Пирогово сожжено. Там восемьдесят процентов села сгорело, а в остальном нет ни одной целой хаты. Все разбито и разрушено. У них нечего менять. И только где-то в Вите Нюсе удалось выменять детскую шубку на картошку. Покалечила себе ноги. Ведь обуви ни у кого из нас нет. А у Лели после похода в Вишенки на ногах рожистое воспаление.
9 часов вечера. Сегодня снова ходила за ордером на магазин в жилуправу. Она в четвертый раз переехала: с Андреевского спуска на Обсерваторную, оттуда на Новопавловскую, а теперь уже на Житомирскую. Уже входят в нее без пропусков, поэтому там очереди и давка, как за хлебом. Хотя было объявлено, что прекращена выдача ордеров на какие-либо квартиры, их все равно выдают (в Киеве много пустых квартир). Председатель жилуправы снова новый.

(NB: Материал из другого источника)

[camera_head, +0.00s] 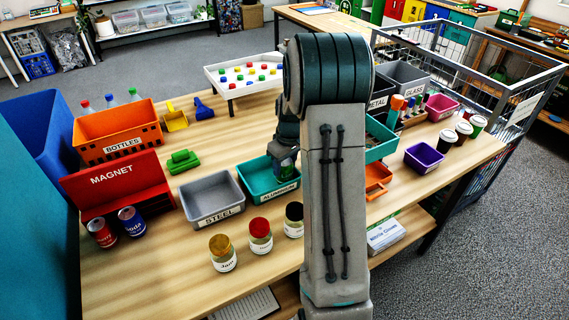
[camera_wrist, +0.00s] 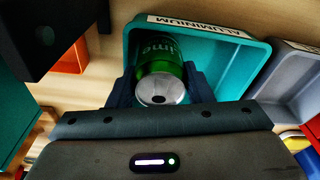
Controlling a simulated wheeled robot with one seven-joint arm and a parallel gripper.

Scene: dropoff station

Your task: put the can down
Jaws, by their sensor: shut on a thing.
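A green can (camera_wrist: 161,70) with a silver end is between the fingers of my gripper (camera_wrist: 155,92) in the wrist view. The gripper is shut on it. The can is over or inside the teal bin labelled ALUMINIUM (camera_wrist: 229,70), near one side of it; I cannot tell whether it touches the bin floor. In the head view the teal bin (camera_head: 262,195) stands on the table, and my gripper (camera_head: 284,172) is at its right part. The can is mostly hidden there by my arm.
The grey STEEL bin (camera_head: 211,203) stands left of the teal bin. Several jars, including a red-lidded one (camera_head: 260,236), stand in front. Behind is a green block (camera_head: 184,161). The red MAGNET box (camera_head: 118,186) and two soda cans (camera_head: 131,221) are at the left.

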Церковные дела делаются без очереди, и священники идут беспрепятственно раньше всех. Потом снова мне пришлось быть свидетелем страшного зрелища. Снова шли евреи. Они двигались ужасающе медленно. Так могут двигаться только тени. Посередине четыре человека несли на одеяле молодую женщину с тупым, отсутствующим выражением лица. Ее безжизненное тело обвисало в одеяле. Оно покачивалось от ходьбы, а черные волосы растрепались над одеялом. За ними двое несли девушку без ног. Потом шли мужчины, старики, дети.

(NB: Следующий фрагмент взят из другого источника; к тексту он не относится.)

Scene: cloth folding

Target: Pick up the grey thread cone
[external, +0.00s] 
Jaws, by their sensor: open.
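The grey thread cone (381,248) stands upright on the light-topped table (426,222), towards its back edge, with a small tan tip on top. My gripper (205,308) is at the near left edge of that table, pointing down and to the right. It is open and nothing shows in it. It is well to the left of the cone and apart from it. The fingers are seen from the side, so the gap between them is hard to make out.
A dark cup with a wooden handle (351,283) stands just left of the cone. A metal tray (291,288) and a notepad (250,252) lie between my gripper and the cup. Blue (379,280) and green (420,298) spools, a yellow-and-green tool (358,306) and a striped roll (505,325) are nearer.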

Страшная картина. Такое выражение лиц мне пришлось видеть лишь во время коллективизации в 1933 году у распухших, умирающих от голода людей. Как тени, шли они медленно, с нездешним выражением бледных, бескровных лиц. Многие из них потупили глаза, а некоторые смотрели куда-то, поверх тех, кто стоял на тротуарах в молчании.
Что думали они, отправляясь в это погребальное шествие на Лукьяновскую голгофу? Их глаза стоят передо мною. И всегда будут стоять, как всегда останется в ушах грубый окрик полицейского: «Не останавливаться, не смотреть!».

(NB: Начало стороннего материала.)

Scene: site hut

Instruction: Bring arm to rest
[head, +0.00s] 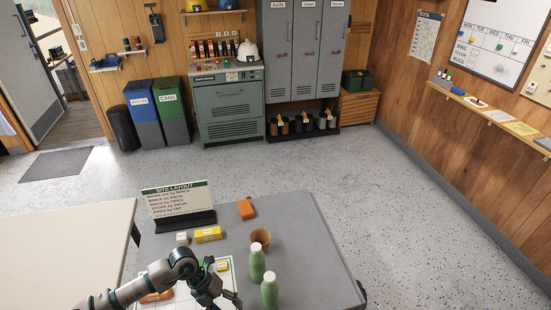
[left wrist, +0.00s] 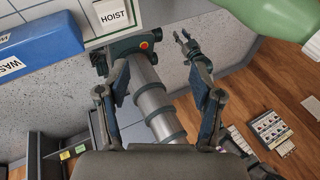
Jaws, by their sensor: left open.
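My left arm comes in from the lower left of the head view, with its left gripper (head: 230,294) low over the white layout sheet (head: 228,283) at the grey table's front. The gripper is small there and lies to the left of the green bottles. In the left wrist view its two fingers (left wrist: 168,103) stand wide apart, with nothing held between them. Beyond them is a silver tube with dark joints (left wrist: 155,105); I cannot tell which part it belongs to.
The grey table (head: 325,270) bears two green bottles (head: 257,263), a brown cup (head: 261,237), a yellow box (head: 208,234), an orange block (head: 245,209) and a sign (head: 177,202). A pale table (head: 60,255) stands at left. Speckled floor (head: 350,175) is clear behind.

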А мы продолжаем жить. Пришли из Вишенек Любовь Васильевна и Надежда Васильевна. Они даром ходили. Картошка вся выкопана, больше нечего копать. То, что они с Лелей накопали в прошлый раз, все украли. Картошки нет. Такое наше интеллигентское счастье. Голод.
Одна есть радость у нас. Нашлась Нюсина семья. Старики пешком прошли около шестисот километров — от Каменца до Полтавщины. Там нашли своих, но вместе с ними застряли в окружении в селе Новый Иржавец.
Вчера приехал Нечипор на двух лошадях. Привез эти известия и немного продуктов. Такая радость! Пока Нечипор здесь и с лошадьми, можно будет перетащиться Нюсе и Галке в новую квартиру. Они одни сейчас остались в доме, потому что он совсем развалился и ежеминутно грозит обвалом. Но переезжать некуда. В городе масса пустых квартир, а ордеров простым смертным получить невозможно.
Нечипору оставаться в Киеве нельзя. В их дворе знают, что он член партии. Пока же он здесь, они не спят ночи из-за него и из-за лошадей. Караулят, чтобы не забрали и не украли.
Не знаю, остались ли в городе еще голуби. 24-го был вывешен приказ об уничтожении всех голубей в Киеве и его окрестностях. Очевидно, боятся немцы почтовой связи с нашими.
28 октября 1941 года, вторник.
Пишу и боюсь писать. Уже неделю мы живем в ужасном напряжении. 20-го числа под вечер услышали мы под окном знакомый голос. Меня затрясло от ужаса. Пришел, бежал из плена Миша Б. Ему тоже не удалось вырваться из Киева.
Дома у нас не знают, что он еврей, иначе Леля уже умерла бы от страха, принимая во внимание всяких подлецов в нашем дворе. Во время его приходов и во мне все холодеет от мысли, что его кто-нибудь может узнать. Сказала, что он русский, бежавший из плена.
Уже его кое-как переодели в штатское. Трудно. Он очень маленький. Я подчистила фамилию в документе Нюсиного мужа об окончании фельдшерской школы. Но Миша боится сбиться в фамилии. Сначала он просил документ на чужую фамилию, теперь просит на свою. Что делать с ним, ума не приложим.
Люди, у кого он живет, волнуются. Правда, у них такой закуток, что никто не видит входящих и выходящих. А Миша сидит в темной комнате, и хуже всего то, что все время хочет ходить по городу. Ни у нас, ни у Нюси его держать нельзя. Все слишком на виду, и, главное, много подлецов вокруг. Их мы уже определили по желанию выслужиться перед немцами.
Хотят отправить его к знакомому священнику в Умань и получить выданную задним числом справку о крещении. А пока все в страхе, чтобы его не опознали и чтобы не было облавы, в которой он может погибнуть.